→ **DIRECTIVE**
Locate every line below that contains the word "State" and copy it.

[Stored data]
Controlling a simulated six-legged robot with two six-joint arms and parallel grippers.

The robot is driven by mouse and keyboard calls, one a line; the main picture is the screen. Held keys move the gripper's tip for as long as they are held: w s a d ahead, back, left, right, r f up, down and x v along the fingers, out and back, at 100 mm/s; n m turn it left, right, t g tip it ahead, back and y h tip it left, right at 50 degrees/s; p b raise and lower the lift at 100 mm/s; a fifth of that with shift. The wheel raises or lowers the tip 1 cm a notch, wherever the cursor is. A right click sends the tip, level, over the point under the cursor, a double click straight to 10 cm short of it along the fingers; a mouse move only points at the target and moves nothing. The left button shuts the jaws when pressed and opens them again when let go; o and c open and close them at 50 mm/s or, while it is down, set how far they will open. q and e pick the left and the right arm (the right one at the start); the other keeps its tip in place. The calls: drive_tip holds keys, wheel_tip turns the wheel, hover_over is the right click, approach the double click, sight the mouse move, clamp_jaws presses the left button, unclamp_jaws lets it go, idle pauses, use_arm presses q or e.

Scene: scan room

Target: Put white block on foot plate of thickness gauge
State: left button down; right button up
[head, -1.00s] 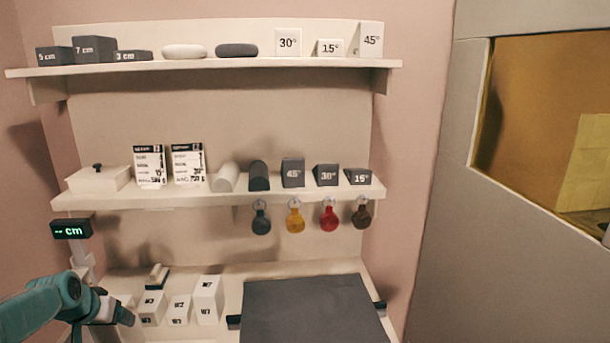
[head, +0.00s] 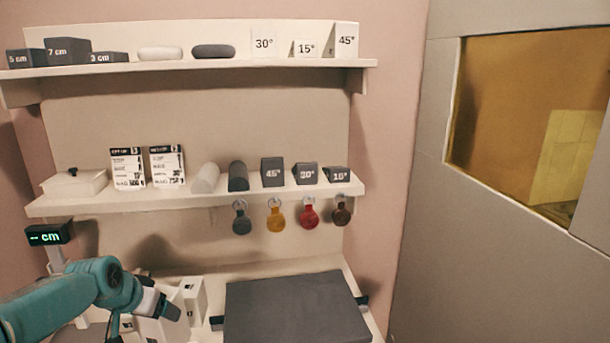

...

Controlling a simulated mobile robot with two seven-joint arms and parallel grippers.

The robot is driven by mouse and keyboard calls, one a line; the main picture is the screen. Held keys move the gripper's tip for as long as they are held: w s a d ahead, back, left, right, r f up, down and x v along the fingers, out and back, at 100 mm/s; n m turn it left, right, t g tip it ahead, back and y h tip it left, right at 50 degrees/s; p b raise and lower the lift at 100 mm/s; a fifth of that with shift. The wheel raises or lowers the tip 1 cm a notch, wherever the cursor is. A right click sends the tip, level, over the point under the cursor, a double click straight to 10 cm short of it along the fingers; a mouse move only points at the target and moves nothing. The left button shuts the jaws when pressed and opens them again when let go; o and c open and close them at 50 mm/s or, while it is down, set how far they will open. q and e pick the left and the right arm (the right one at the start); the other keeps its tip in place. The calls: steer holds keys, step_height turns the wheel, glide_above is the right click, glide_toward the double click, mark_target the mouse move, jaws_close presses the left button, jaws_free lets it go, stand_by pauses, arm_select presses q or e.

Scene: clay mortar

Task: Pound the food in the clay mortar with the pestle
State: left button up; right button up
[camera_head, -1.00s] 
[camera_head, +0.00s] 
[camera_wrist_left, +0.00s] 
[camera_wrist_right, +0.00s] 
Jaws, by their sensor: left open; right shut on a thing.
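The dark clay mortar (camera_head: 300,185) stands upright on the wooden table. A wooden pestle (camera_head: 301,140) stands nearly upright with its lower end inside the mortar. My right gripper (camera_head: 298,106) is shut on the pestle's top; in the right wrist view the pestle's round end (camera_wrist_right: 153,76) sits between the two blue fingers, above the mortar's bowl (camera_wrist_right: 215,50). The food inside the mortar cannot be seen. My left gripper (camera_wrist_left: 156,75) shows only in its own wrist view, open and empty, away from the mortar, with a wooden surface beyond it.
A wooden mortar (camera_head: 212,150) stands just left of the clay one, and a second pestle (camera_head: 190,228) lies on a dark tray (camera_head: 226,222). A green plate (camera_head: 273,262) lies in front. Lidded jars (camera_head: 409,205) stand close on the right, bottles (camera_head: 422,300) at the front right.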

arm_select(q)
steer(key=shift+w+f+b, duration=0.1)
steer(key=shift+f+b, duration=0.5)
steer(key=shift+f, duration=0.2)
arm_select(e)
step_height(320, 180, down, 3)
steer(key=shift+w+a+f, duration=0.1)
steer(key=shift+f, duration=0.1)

--

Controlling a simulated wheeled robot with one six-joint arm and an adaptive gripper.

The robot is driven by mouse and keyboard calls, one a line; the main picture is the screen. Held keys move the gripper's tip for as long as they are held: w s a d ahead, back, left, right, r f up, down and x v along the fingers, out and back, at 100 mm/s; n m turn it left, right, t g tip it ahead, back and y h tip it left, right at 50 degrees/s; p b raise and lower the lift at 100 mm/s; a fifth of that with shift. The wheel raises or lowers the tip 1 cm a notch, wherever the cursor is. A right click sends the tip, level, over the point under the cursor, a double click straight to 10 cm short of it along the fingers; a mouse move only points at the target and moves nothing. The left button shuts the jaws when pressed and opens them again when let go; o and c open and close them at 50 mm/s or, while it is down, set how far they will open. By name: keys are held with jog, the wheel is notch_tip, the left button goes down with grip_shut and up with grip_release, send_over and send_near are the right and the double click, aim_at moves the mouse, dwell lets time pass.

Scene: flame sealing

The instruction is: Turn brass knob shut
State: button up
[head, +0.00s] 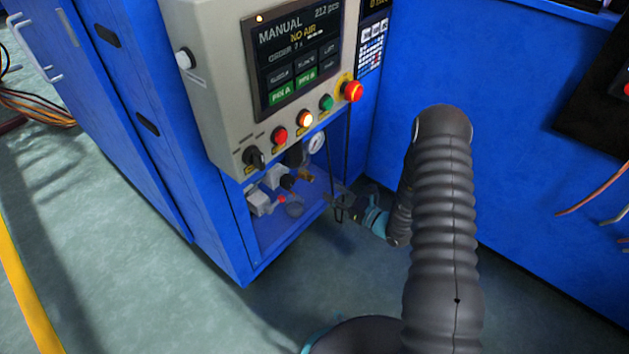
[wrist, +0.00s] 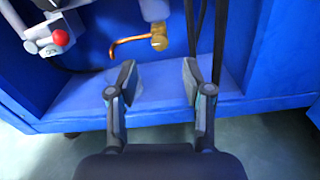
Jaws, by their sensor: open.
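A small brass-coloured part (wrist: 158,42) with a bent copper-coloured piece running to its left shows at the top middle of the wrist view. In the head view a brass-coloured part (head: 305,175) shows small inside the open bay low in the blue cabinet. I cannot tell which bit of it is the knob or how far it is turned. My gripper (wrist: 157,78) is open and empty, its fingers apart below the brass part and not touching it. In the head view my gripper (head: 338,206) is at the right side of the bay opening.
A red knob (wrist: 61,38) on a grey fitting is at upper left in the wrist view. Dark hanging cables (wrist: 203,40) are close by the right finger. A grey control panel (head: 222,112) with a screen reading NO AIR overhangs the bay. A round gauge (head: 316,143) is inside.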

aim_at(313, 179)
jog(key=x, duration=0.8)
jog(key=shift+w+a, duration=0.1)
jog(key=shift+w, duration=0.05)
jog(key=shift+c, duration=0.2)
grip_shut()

→ **RESPONSE BELOW**
State: left button down; right button up
State: left button up; right button up
State: button up

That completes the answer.